"Discover your own discontent, and be grateful, for without divine discontent there would be no creative force." Deepak Chopra
I am perpetually dissatisfied. I always have been. That doesn't necessarily mean I am unhappy, it just means that I usually can see a way for things to change.
Such dissatisfaction could be seen as a flaw—it might seem that I am always the critic, finding fault with everything: it can also be seen as a path towards change and even transformation.
I recognize that discontent in large doses is hard to be around—it can sound very much like complaining or even worse—like whining. But beneath this discontent is a drive towards change, a desire to make things better. It is a sense of the possibility of things, and when acted upon it can be the impetus for creativity and freedom.
Some have called this form of discontent divine. Jose Ortega y Gasset, a Spanish philosopher and humanist (1883-1955), describes it in romantic terms. “The essence of man is discontent, divine discontent; a sort of love without a beloved, the ache we feel in a member we no longer have.” A sense of longing for something that we have lost, whether actual or imagined. A sense of something we ought to have but don't right now.
Kenneth Grahame, in The Wind in the
Willows, describes it as inherent in the changing seasons. As Mole cleans his house, Grahame writes that, "Spring was moving in the air above and in the earth below and around him, penetrating even his dark and lowly little house with its spirit of divine discontent and longing."
Referring to this discontent as divine might seem to imply a connection to religion, but only one writer I came across, an Irish actor (Cyril Cusack) in fact, used it this literally—"Religion promotes the divine discontent within oneself, so that one tries to make oneself a better person and draw oneself closer to God."
While in his book, Divine Discontent: The Religious Imagination of W.E.B. Du Bois, Jonathon S Kahn discusses whether Du Bois' statement "I cannot promise you happiness always, but I can promise you divine discontent with the imperfect," is an indictment of religion.
Leaving religion aside—what does make such discontent divine rather than just complaining about things? Is it the source or the goal? Is there some connection to spirit that drives us towards change, or are we driven by a seeking to connect with the divine in whatever form the divine is expressed for each of us. Does that goal, that longing for connection, have to be internal or external, thought or action?
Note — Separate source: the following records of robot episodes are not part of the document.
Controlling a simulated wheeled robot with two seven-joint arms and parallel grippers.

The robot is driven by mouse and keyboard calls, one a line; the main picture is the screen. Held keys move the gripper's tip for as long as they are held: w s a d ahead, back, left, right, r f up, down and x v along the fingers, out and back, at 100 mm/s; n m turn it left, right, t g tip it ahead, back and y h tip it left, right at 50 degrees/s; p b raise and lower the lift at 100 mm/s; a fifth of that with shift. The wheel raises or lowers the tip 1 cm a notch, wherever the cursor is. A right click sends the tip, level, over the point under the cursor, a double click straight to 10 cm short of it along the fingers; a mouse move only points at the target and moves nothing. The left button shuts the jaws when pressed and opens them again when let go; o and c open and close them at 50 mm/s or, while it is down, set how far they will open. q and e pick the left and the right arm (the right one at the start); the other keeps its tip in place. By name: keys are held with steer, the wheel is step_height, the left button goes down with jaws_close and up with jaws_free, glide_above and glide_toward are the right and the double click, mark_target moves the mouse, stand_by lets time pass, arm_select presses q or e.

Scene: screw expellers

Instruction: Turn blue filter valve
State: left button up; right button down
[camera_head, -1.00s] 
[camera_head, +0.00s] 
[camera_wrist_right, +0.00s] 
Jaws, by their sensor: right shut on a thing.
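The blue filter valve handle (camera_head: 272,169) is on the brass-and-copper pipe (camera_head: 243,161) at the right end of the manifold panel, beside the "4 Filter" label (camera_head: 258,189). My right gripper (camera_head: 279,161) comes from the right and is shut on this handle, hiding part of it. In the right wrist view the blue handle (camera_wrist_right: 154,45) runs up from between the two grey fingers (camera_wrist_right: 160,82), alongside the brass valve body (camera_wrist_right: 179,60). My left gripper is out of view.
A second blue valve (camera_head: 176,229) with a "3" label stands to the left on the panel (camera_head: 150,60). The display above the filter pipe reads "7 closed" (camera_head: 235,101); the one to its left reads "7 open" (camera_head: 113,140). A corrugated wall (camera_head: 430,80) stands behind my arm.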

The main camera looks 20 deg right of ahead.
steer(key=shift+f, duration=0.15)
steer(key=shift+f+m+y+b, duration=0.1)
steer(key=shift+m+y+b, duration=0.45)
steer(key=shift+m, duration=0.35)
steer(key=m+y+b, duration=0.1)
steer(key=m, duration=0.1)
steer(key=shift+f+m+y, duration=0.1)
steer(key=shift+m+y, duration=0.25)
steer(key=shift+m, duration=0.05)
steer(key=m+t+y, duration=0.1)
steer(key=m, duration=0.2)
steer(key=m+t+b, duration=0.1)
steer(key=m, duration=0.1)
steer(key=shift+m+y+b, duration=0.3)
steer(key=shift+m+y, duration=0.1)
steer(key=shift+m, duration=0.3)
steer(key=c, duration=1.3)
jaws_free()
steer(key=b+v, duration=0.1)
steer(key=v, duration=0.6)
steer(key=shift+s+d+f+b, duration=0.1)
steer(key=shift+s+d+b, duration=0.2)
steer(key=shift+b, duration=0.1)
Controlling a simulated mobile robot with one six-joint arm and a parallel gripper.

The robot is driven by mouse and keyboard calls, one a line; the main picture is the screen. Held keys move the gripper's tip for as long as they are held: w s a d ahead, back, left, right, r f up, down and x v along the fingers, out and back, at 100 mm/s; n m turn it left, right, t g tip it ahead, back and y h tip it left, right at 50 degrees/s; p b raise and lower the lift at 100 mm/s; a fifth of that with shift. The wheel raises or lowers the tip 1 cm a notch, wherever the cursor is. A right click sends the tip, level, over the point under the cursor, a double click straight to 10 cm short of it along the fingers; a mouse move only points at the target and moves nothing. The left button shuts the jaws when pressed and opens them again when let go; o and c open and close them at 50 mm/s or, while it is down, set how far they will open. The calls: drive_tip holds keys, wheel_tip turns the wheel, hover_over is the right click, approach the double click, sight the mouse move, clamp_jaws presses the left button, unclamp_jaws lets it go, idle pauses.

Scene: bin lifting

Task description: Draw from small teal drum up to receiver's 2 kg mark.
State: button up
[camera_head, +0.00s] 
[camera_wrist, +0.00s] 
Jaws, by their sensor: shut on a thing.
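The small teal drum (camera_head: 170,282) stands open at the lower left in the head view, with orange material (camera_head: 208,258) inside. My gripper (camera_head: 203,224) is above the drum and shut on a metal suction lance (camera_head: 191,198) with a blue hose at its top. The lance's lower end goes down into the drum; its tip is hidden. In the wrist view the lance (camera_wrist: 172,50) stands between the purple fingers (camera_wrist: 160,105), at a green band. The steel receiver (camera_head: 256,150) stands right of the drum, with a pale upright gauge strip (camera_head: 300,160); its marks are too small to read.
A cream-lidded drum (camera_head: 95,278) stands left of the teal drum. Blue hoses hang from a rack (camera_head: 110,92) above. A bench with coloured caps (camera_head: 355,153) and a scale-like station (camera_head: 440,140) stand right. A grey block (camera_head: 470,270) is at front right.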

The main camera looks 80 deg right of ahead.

Or are we, as Ortega y Gasset implies, merely driven because we are driven. Simone Weil, seems to subscribe to this notion. “We have only to imagine all our desires satisfied; after a time we should become discontented…We should want something else and we should be miserable through not knowing what to want.” *
For some this discontent is the source, not of growth, but of struggle. Alcoholics and addicts wrestle with this sense of discontent by trying to deny it or make it disappear. They use drink or drugs or shopping or too much TV as a way hide the pain caused by facing what is in front of them.
Interestingly, Buddhism sees this discontent as one of the problems, if not the major problem, of life. The Four Noble Truths of Buddhism begin with positing that life is Dukkha—suffering, as it is often translated. This suffering is caused by attachment and stops when attachment is relinquished.
I wrestled with this view. While I acknowledge that there are struggles in life, I am oddly a bit more optimistic—life does have struggles, but, I believe, things can be done, even without immediate results. When I grew to understand Dukkha as the gap between what one has and what one wants, I saw it as another way of describing divine discontent.
Only Buddhists don't seem to see it as divine. For Buddhism this gap is a problem to be overcome by following the Eightfold Path and living in the 'right' way: right view, right intention, right speech, right action, right livelihood, right effort, right mindfulness and right concentration. For me this gap as the start of transformation, of wanting things to be other than they are and acting to make them so.
I looked into my own religion, Judaism, to find what it had to say about this sense of discontent. What stood out for me was the Kabbalistic view of healing a flawed world. Because the world was shattered as it was created, there are bits and pieces of wonderful all over, and it is our job to find them and put them back together. Judaism does not spend a lot of time bemoaning the shattering of the vessels, instead the daily prayers are about giving thanks for the gifts we have and acting with a consciousness of the world. So, although the flaws of the world are accepted, there does not seem to be a sense of discontent about it.
But I don't think religion is where I can find answers to my questions. Religion is basically antithetical to divine discontent. If we are constantly dissatisfied, then we become dissatisfied with religion as well, and therefore religion is promoting its own undoing.
What then to do with this discontent that shakes my world, drives me to want something that I don't have? I have come to understand that I must embrace it. I must sit with it and let it grow until I see clearly what I must do. This may mean changing external circumstances, it may mean writing a story or a poem or painting a picture. It may mean changing my wardrobe or taking a tango lesson. It may mean moving or it may mean sitting still.
Jungian analyst Marian Woodman, writes about holding the tension of the opposites, sitting with both sides of an issue without running away from discomfort. This includes dealing with the integration of spirit and body, but also being able to hold the tension between any two seemingly opposite feelings that arise within us.
This is a daily challenge. If I am discontent with what is, then I must decide if I am called to take an action, to shift something within myself, or merely let go. So as I wrestle with the choices that discontent imposes, I am learning and growing into the person I want to be acting to help create the world I want to live in.
* Simone Weil, On Science, Necessity and the Love of God, trans. and ed.
Richard Rees (London: Oxford University Press, 1968), 148.